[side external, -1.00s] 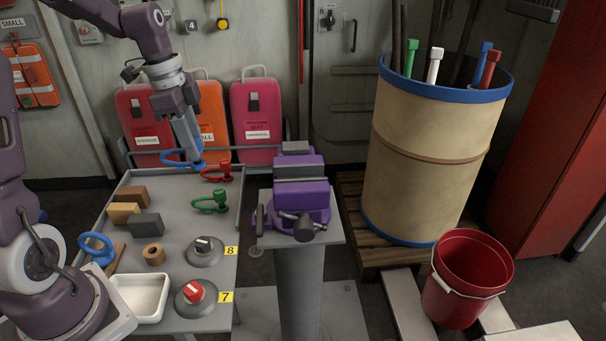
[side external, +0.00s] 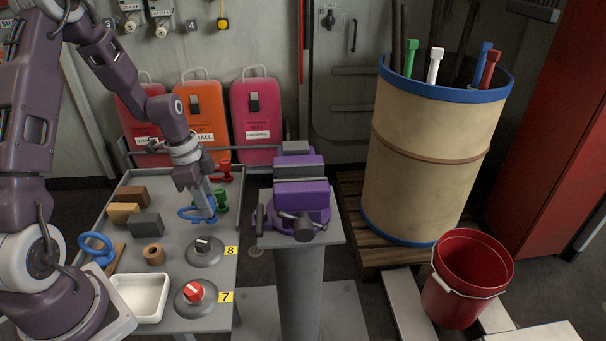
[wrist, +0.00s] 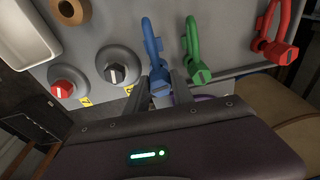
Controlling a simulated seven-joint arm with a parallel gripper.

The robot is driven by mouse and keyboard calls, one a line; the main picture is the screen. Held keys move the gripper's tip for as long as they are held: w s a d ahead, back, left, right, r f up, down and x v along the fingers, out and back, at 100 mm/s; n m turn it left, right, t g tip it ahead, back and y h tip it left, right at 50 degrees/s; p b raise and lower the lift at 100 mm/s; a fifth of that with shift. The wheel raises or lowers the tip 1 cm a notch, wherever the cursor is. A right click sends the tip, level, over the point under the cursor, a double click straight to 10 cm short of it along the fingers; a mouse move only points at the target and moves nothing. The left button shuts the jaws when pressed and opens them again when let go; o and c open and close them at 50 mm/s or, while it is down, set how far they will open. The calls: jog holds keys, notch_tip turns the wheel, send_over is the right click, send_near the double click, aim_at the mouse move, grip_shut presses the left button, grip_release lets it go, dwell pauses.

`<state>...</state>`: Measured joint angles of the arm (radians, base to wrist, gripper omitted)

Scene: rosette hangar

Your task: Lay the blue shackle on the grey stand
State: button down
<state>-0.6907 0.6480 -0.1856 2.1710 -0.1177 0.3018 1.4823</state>
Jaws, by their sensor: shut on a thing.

## Required work
Everything from the line with "[wrist, +0.00s]" down to the line with "Controlling a simulated" in the data above should be copied exactly, with both end lines kept and the pictures left out.

## Answer in full
[wrist, +0.00s] 
Controlling a simulated seven-joint arm with a parallel gripper.

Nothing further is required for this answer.